A cozinheira Verônica Pereira Milhomem, moradora de Redenção, cidade vizinha ao Pau d'Arco, diz que vai pleitear uma indenização do Estado.

"Não tenho vontade de viver, não tenho vontade de levantar. Queria estar perto dos meus filhos", afirmou Verônica, entre soluços, em conversa com a Folha.

Ela enfrenta, simultaneamente, a dor da perda dos filhos, as dificuldades financeiras de quem dependia deles para sustentar a casa, além da saúde frágil –um problema renal a obriga fazer hemodiálise quatro vezes por semana.

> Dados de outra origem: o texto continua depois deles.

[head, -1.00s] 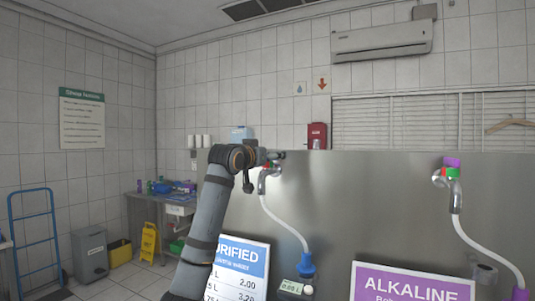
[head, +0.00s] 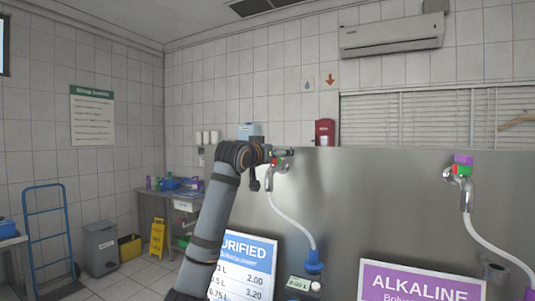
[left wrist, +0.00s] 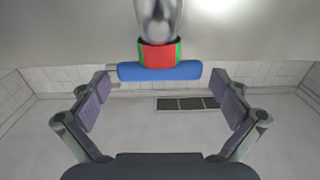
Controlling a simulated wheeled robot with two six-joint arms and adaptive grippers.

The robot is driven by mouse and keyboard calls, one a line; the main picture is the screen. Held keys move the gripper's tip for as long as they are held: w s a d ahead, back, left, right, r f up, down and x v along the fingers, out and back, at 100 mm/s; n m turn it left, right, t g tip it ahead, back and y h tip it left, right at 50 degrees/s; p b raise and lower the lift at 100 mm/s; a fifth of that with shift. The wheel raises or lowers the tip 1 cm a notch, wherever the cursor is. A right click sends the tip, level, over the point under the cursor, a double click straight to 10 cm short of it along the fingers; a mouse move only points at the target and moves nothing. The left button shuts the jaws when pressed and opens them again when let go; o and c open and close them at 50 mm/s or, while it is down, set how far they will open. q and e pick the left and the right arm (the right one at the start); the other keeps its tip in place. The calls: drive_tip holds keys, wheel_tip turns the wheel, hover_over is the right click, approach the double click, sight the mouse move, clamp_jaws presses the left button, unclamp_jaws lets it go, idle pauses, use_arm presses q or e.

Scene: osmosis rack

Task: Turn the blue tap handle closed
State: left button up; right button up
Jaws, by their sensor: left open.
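The blue tap handle (left wrist: 160,71) lies crosswise under a red and green collar (left wrist: 160,54) on the metal tap in the left wrist view. My left gripper (left wrist: 165,97) is open, with its two padded fingers apart on either side of the handle's ends. I see no contact between fingers and handle. In the head view my left gripper (head: 279,153) is at the top of the left tap (head: 270,180) and hides the handle there. My right gripper is not in view.
A steel panel (head: 360,200) carries the tap and a second one with a purple handle (head: 463,159) at the right. A white hose (head: 293,222) runs down to a blue fitting (head: 314,267). Price signs stand below, including the purple ALKALINE sign (head: 420,283).

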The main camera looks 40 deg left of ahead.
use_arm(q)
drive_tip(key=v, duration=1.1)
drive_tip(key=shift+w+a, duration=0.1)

Wclebson Milhomem, 32, e Wedson Milhomem, 28, eram o principal esteio da mãe. Eles cuidavam dela, que estava sem trabalhar por causa dos problemas de saúde, e garantiam o sustento da casa com o dinheiro que conseguiam com trabalhos em fazendas da região.

Hoje, está sendo assistida por um sobrinho, que deixou a família na cidade de Araguaína (TO) para lhe prestar apoio. Mas ele logo terá que voltar para sua casa e trabalho: "Vou ficar sozinha, abandonada", diz.

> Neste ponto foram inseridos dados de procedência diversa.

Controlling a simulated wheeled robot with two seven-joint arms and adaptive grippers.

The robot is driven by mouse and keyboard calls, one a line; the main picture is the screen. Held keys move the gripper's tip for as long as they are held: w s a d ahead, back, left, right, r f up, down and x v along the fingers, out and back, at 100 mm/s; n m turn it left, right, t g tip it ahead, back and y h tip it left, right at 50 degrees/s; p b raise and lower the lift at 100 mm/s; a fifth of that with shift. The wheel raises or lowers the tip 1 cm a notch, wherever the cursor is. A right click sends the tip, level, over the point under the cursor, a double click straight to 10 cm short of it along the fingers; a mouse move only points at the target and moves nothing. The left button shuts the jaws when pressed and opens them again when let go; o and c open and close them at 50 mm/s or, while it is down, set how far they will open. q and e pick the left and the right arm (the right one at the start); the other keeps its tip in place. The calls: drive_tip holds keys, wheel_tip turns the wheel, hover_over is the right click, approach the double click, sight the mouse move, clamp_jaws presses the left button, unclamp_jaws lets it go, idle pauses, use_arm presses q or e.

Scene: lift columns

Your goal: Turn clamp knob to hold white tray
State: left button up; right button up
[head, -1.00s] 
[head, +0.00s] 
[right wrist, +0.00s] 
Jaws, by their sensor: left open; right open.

Um mês depois do massacre, ela pede celeridade nas investigações e clama por Justiça: "É muito difícil passar por uma situação dessas e ainda ver os policiais soltos. Meus filhos não eram bandidos, eram só pessoas que queriam um pedaço de terra para trabalhar".

Um deles, conta, nem tinha ligação com a disputa pela Fazenda Santa Lúcia –Wedson tinha ido ao local apenas para visitar o irmão e acabou sendo baleado.

Diz que tão grande quanto a dor da perda foi a impossibilidade de lhes dar um velório e um enterro dignos. "Mataram e entregaram os corpos como se fossem bicho. Fui humilhante".